The current carrying capacity of a wire is called its ampacity.  Because resistance in wires is dissipated as heat, you would want as large of wires as practicable.  If too much current flows in a wire, the heat cannot be dissipated into the air fast enough and the wire gets hot.  When it gets hot the insulation starts to melt, and if 2 different wires touch they can create a spark and start a fire.

The voltage rating of a wire is similar to the pressure rating of a hydraulic hose.  The type of insulation on a wire is directly related to its voltage rating.  Car jumper cables, even though they have a large ampacity, do not need to have a high voltage rating because the vast majority of vehicles use a 12V starting battery.  Photovoltaic (PV) wire has a much thicker and tougher insulation with a higher voltage rating because even residential solar systems can reach 300, 600 or 1000V.  The thicker and tougher insulation prevents sparking thru the insulation, has good abrasion resistance and very good UV sunlight resistance.

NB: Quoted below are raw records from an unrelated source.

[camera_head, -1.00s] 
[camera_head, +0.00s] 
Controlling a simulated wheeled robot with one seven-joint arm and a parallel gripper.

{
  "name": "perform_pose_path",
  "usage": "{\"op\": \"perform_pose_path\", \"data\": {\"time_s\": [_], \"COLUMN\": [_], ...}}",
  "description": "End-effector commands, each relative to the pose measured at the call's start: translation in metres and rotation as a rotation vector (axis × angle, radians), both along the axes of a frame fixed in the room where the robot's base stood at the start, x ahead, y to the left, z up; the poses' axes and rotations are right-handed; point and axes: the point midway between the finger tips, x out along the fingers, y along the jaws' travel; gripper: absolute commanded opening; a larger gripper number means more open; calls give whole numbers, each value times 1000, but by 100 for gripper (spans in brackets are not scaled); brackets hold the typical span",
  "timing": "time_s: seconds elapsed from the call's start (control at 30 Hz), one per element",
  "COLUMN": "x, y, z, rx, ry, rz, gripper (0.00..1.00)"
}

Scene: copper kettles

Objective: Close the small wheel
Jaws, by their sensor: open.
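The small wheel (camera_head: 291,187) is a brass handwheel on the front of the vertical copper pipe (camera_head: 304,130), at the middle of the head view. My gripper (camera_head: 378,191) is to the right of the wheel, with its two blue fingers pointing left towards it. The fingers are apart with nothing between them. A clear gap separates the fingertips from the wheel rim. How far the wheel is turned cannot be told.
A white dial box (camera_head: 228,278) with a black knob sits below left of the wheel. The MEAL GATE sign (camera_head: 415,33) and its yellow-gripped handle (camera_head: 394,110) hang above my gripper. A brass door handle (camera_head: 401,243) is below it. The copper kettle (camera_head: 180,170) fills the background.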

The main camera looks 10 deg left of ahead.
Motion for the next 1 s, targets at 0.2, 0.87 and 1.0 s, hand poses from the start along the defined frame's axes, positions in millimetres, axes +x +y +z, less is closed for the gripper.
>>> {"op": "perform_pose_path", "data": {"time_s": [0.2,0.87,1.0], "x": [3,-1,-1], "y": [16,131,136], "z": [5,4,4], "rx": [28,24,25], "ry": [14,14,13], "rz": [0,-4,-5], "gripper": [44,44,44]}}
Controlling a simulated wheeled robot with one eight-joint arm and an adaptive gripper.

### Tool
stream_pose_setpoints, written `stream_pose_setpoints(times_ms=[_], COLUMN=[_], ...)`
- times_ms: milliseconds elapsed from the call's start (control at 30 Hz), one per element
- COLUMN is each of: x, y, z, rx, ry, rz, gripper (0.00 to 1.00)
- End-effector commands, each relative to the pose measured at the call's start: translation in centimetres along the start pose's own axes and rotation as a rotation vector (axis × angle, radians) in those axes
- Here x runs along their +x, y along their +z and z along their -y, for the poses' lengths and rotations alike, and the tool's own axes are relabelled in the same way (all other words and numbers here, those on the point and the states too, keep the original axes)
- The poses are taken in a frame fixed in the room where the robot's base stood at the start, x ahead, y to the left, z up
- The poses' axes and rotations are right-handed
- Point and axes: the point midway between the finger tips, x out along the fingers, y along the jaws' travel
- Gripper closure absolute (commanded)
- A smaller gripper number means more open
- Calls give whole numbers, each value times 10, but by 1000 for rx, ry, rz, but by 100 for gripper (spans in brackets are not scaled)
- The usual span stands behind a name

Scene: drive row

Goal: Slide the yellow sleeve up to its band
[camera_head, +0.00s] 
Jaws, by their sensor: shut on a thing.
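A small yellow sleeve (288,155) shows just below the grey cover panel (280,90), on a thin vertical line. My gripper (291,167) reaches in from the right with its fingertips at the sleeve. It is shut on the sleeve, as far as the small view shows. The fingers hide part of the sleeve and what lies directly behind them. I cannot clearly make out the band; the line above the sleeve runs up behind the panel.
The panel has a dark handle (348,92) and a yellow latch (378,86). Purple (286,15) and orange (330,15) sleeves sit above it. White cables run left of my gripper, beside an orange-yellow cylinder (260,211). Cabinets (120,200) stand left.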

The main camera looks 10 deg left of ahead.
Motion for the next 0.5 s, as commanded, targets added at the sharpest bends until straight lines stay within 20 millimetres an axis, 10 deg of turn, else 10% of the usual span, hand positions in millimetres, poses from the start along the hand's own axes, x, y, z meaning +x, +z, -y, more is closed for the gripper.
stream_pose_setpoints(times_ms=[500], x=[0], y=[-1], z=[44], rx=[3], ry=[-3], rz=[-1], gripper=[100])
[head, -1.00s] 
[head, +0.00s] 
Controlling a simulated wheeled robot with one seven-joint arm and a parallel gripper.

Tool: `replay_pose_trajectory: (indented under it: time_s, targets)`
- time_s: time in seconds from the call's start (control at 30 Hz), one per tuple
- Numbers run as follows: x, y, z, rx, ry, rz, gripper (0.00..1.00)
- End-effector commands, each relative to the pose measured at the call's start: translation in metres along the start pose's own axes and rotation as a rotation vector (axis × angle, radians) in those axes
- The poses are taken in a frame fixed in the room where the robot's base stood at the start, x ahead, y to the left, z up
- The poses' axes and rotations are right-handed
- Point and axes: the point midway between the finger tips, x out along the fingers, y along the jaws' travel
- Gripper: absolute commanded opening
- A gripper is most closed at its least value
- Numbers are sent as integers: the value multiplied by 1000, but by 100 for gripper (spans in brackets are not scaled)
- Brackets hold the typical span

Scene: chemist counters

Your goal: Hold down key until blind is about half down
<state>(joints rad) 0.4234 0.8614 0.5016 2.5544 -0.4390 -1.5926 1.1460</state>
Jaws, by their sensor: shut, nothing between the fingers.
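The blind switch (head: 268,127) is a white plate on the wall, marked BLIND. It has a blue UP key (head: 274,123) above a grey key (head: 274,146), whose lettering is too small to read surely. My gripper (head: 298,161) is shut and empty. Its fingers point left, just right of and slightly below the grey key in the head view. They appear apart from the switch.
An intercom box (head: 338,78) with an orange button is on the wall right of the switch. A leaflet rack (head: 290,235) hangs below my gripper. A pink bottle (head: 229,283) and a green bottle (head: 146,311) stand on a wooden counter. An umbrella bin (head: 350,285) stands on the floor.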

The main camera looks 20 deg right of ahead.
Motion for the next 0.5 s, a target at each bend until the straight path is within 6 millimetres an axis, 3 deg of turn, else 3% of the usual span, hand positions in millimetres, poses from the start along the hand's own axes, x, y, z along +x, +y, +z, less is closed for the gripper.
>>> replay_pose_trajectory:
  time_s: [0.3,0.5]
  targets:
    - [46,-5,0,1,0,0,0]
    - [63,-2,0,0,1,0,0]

Water and hydraulic hoses also have flow and pressure ratings.  You likely won't find the pressure rating on a garden hose because city water pressure is relatively low at around 50-80 psi.  When working with hydraulic hoses where greater pressure (PSI) is present, it becomes very important to use the properly rated hose.  A garden hose will not last very long as a replacement hose for the hydraulic cylinder on a backhoe bucket because these pressures can reach 2000psi or much higher on newer equipment.  And you can easily see that the diameter of the hose will allow more fluid to flow, similar to ampacity of a wire.